R. Kelly, the former R&B singer who had long escaped criminal penalties despite decades of sexual misconduct allegations, was sentenced to 30 years in prison Wednesday for racketeering and other crimes.
The sentencing in Brooklyn marks the culmination of a stunning downfall for Mr. Kelly, 55, from a superstar hitmaker who was known as the king of R&B, to a shunned artist whose musical legacy has become inextricable from his abuses.
He was sentenced in New York by federal Judge Ann Donnelly, who spoke at length before issuing the sentence. At one point, she quoted a victim impact statement from a woman known in court as Stephanie, who told Kelly, “No price was too high for someone else to pay for your happiness.”
“This case is not about sex,” the judge said. “It is about violence, cruelty and control.”
Donnelly acknowledged points made by defense, including that Kelly endured a very difficult childhood, with sexual abuse at the hands of his sister and a landlord. However, she added, “You are a person who had great advantages — worldwide fame and celebrity, untold money.”
Kelly declined to address the court himself. His lawyer cited pending cases: a second federal trial in Illinois, slated to begin Aug. 15, and separate criminal charges in Minnesota. The charges include child pornography and obstruction of justice.
Last year, Kelly was found guilty of charges including sexual exploitation of a child, racketeering, bribery and sex trafficking. The jury found the government proved Kelly was at the head of a criminal conspiracy to recruit and coerce girls, boys and women into sex.
During the weekslong trial, multiple victims established a pattern where they would see Kelly at a show or out in public, and an associate of Kelly would hand them a phone number to call. From there they would be ensnared in a system of sexual and psychological abuse. Kelly forced his victims to perform sexual acts for his gratification (which he often filmed). He set up strict rules dictating where his victims were allowed to go and who they were allowed to speak to. And he forced to them to write letters or video tape themselves claiming they were doing everything of their own free will.
Before the judge announced Kelly’s sentence, seven women made their own statements to and about him and about the abuse they suffered. At no point did Kelly look at his accusers.
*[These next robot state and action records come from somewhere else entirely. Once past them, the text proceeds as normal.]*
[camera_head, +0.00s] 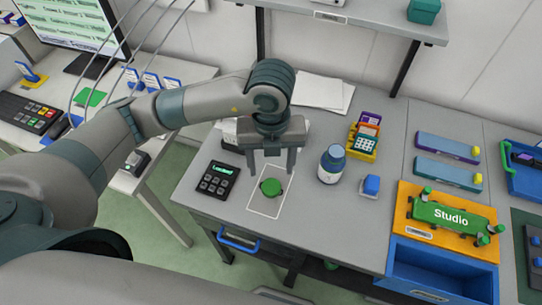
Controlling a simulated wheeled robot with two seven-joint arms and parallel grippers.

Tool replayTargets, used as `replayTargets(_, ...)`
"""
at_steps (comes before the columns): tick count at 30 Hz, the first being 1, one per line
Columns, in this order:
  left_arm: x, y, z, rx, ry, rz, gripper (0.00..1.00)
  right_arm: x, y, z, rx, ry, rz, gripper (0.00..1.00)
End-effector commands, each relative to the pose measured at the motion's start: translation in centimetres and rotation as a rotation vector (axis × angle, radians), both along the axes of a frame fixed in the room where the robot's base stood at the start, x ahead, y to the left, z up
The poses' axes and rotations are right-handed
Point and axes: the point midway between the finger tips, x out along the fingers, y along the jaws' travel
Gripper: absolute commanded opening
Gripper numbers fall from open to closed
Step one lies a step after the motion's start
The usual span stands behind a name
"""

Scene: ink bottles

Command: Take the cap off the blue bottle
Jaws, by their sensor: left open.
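A green round object (271,187) lies below the fingers inside a white outlined rectangle; I see nothing held between the fingers. My right gripper does not show.
A black keypad device (217,180) lies left of the outline. A small blue block (371,185) stands right of the bottle. A yellow holder (363,140) with cards is behind it. An orange and blue box (441,252) with a green "Studio" sign is at the right.

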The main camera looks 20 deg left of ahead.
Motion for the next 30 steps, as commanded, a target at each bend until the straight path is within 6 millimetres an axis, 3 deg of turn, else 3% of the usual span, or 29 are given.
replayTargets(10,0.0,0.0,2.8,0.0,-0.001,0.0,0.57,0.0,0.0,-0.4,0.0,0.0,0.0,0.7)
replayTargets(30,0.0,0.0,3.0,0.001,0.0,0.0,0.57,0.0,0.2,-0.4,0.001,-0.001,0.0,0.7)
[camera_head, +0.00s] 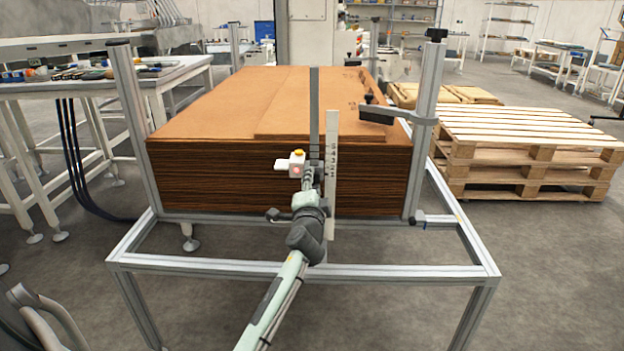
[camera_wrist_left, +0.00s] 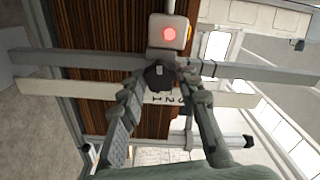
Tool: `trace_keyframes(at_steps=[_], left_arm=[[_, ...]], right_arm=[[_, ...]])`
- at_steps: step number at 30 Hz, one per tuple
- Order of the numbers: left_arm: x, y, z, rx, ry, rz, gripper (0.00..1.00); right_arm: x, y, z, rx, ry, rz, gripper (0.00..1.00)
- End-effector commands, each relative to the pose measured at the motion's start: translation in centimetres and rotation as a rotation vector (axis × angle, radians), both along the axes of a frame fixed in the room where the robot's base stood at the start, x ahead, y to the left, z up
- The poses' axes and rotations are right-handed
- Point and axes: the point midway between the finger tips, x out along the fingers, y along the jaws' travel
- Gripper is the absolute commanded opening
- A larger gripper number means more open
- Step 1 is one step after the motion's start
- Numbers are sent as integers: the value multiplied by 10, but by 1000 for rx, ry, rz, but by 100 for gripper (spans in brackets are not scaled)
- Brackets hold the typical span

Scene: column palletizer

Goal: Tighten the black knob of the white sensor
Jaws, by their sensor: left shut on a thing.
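The white sensor (camera_head: 291,168) is a small box with a yellow top and a red light, in front of the cardboard stack. In the left wrist view the sensor (camera_wrist_left: 169,31) sits at top centre, its red light facing me. The black knob (camera_wrist_left: 157,77) is just below it. My left gripper (camera_head: 308,181) is at the sensor's right side in the head view; its fingers (camera_wrist_left: 163,73) are closed around the knob in the wrist view. The knob is hidden behind the gripper in the head view. My right gripper is in neither view.
A grey upright bar (camera_head: 314,100) and a white numbered scale (camera_head: 333,150) stand close to the gripper. A metal frame (camera_head: 190,268) surrounds the cardboard stack (camera_head: 230,100). A dark clamp arm (camera_head: 390,115) juts inward at right. Wooden pallets (camera_head: 530,130) stand farther right.

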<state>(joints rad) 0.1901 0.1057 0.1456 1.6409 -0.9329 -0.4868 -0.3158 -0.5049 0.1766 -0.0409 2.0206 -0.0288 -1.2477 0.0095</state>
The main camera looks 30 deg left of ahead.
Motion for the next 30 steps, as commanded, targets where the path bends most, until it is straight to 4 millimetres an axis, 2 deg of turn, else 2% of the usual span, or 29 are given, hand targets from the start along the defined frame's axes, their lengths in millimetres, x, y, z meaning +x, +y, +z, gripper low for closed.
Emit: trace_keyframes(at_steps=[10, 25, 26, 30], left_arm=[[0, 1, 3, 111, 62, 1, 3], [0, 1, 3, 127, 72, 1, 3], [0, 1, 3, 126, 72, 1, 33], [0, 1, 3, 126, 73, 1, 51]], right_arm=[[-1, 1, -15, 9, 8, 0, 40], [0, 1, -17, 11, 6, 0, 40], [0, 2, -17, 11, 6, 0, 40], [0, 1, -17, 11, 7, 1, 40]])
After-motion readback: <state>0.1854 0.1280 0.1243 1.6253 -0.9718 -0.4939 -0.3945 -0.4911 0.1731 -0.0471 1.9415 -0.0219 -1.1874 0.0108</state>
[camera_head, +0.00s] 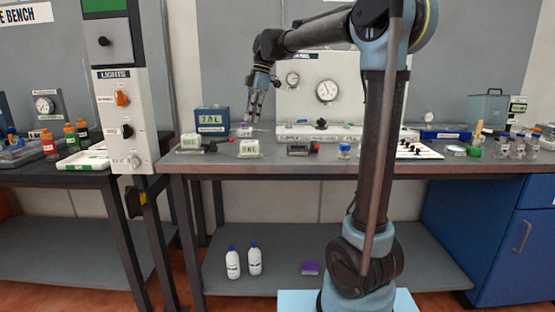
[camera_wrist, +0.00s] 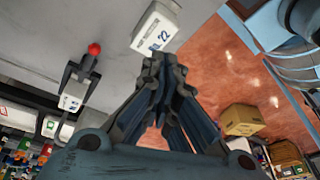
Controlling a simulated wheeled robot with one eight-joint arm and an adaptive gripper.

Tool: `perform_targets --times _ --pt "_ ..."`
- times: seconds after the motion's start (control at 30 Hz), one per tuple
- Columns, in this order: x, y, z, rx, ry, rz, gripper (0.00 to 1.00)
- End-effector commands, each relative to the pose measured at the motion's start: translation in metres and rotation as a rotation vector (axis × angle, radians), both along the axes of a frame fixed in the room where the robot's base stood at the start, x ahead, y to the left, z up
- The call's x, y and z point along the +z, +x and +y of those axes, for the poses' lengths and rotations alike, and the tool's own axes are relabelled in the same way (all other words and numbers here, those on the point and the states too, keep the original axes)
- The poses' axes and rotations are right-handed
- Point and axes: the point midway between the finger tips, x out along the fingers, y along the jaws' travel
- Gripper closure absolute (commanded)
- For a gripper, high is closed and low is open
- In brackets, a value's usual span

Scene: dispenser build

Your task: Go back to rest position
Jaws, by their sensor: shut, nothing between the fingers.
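My gripper (camera_head: 254,114) hangs at the end of my raised arm, over the left part of the middle workbench (camera_head: 420,170), fingers pointing down. In the wrist view, my gripper (camera_wrist: 160,62) has its dark fingers drawn together at the tips, with nothing between them. A white labelled block (camera_wrist: 156,28) lies just beyond the fingertips in that view; the frames do not show contact. A dark device with a red knob and white label (camera_wrist: 78,80) is to its left.
Several small items cover the bench's right side. White bottles (camera_head: 233,263) stand on the lower shelf. A cardboard box (camera_wrist: 242,120) is on the floor.

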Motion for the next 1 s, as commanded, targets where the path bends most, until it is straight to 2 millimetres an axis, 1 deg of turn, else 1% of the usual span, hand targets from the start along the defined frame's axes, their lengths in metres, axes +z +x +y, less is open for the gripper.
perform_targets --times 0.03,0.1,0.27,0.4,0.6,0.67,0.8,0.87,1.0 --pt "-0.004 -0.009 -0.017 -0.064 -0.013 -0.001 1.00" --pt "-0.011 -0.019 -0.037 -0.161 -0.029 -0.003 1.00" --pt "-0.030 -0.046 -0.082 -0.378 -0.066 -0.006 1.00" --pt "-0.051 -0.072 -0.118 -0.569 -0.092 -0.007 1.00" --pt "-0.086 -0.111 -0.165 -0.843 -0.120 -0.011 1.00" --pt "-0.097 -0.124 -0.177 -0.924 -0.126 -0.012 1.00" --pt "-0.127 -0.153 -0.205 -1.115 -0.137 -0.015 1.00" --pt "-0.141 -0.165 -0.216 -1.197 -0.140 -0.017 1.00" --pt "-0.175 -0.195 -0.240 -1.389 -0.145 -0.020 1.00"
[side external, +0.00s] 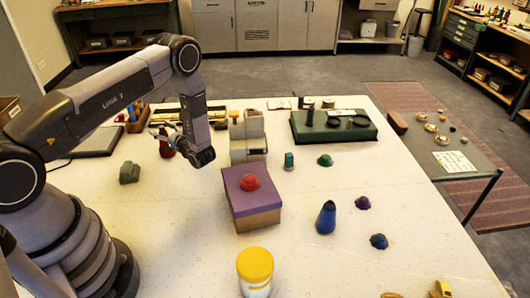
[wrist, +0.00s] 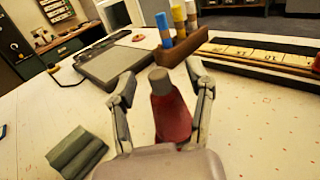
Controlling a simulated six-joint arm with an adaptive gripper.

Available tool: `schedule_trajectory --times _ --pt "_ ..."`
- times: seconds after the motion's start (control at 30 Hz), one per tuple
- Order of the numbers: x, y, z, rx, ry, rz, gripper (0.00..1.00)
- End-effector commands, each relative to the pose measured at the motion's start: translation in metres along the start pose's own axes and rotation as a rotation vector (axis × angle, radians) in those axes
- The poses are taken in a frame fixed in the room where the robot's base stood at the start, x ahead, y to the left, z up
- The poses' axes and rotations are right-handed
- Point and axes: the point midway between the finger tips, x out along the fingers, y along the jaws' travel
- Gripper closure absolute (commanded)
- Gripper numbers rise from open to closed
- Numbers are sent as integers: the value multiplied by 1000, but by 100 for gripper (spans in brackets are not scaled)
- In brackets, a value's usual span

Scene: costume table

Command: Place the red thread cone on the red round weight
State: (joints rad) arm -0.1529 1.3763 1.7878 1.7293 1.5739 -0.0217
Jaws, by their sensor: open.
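The red thread cone (wrist: 171,115) stands upright between the two fingers of my gripper (wrist: 164,88) in the wrist view, its grey top showing. My gripper is open, one finger on each side of the cone, with gaps visible. In the side view the cone (side external: 166,149) is small and partly hidden by my gripper (side external: 163,131) at the left rear of the table. The red round weight (side external: 249,183) is a low red dome on a purple-topped box (side external: 243,197), right of and nearer the camera than the cone. It is not in the wrist view.
A grey-green block (side external: 129,173) lies left of the cone. A holder (wrist: 184,47) with upright markers and a dark flat tablet (wrist: 117,66) are behind it. A beige machine (side external: 247,137) stands behind the box. A dark blue cone (side external: 326,217) and yellow-lidded jar (side external: 255,270) stand nearer.

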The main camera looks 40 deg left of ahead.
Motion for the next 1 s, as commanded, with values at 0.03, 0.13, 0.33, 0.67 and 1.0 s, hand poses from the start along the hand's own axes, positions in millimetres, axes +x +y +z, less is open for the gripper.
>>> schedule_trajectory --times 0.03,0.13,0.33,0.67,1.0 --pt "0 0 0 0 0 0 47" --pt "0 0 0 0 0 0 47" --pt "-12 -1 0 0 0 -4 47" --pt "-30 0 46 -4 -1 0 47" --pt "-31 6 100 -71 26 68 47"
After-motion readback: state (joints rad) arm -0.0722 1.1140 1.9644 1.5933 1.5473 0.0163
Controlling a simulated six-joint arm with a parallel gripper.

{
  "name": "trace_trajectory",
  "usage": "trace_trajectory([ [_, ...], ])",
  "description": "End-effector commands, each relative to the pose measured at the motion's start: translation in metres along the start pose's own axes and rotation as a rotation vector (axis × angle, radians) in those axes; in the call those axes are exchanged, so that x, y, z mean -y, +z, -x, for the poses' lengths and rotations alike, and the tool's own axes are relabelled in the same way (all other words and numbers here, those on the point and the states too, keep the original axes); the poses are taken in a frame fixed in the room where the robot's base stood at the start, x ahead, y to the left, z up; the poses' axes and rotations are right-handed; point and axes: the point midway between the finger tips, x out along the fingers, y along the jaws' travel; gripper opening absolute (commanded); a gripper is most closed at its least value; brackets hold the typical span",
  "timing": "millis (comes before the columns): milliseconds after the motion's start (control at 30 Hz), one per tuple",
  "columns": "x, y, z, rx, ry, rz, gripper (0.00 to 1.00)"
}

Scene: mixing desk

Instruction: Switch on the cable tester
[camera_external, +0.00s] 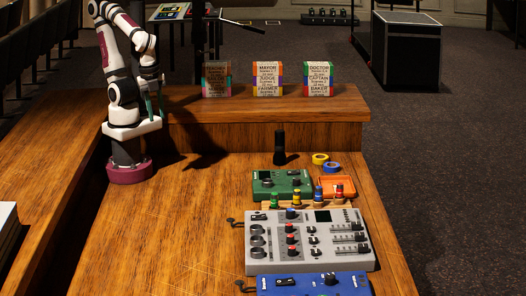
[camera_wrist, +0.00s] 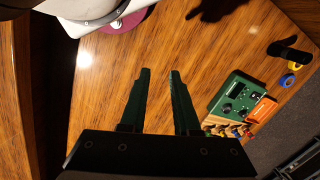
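A green box (camera_external: 267,193) with a dark knob and a small display sits on the desk right of centre. It also shows at the right of the wrist view (camera_wrist: 226,104). A blue box (camera_external: 300,288) with a knob and a dark switch panel lies at the front edge of the external view, partly cut off. No label readable here tells which one is the cable tester, and their switch positions are too small to tell. My gripper (camera_external: 155,106) is raised at the back left, far from both boxes. In the wrist view its green fingers (camera_wrist: 159,72) are apart with nothing between them.
A grey mixer (camera_external: 273,217) lies between the boxes. Colored plugs stand on a wooden strip beside the green box. Labelled blocks stand on the rear ledge. The desk's left is clear.

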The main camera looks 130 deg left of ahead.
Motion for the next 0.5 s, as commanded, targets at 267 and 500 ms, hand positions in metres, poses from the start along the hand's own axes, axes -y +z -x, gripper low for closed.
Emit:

A woman identified in court as Angela said, “We will be able to live again.”
She said, “I am a representation of every woman, boy, child, man that you have ever afflicted with your deplorable, inexplicable acts, and with that I leave you with yourself, Robert Sylvester Kelly.”
Another woman, known in court as Jane Doe 2, described enduring depression and stress related to Kelly’s abuse. She paused in her comments to demand his attention when Kelly whispered to his attorney. “I’m sorry,” she said. “I don’t want to interrupt his conversation.”
A man identified as Charles, the father of another woman, said in a resigned tone, “So many people love you and they hate us.” He noted that Kelly hadn’t expressed remorse. Charles urged Kelly to confess and to ask for God’s forgiveness.
The sentencing comes after decades of allegations against the multi-platinum singer. In 2008, he stood trial in his hometown of Chicago for child pornography. He was acquitted of all charges.
From there, Kelly continued to live his life of superstardom, performing across the world and selling out venues.
In 2019, the Lifetime docuseries Surviving R. Kelly renewed interest in the sexual abuse allegations against Kelly and gave a sustained push to the activists who had been pushing for Kelly to be pulled off airwaves and stages.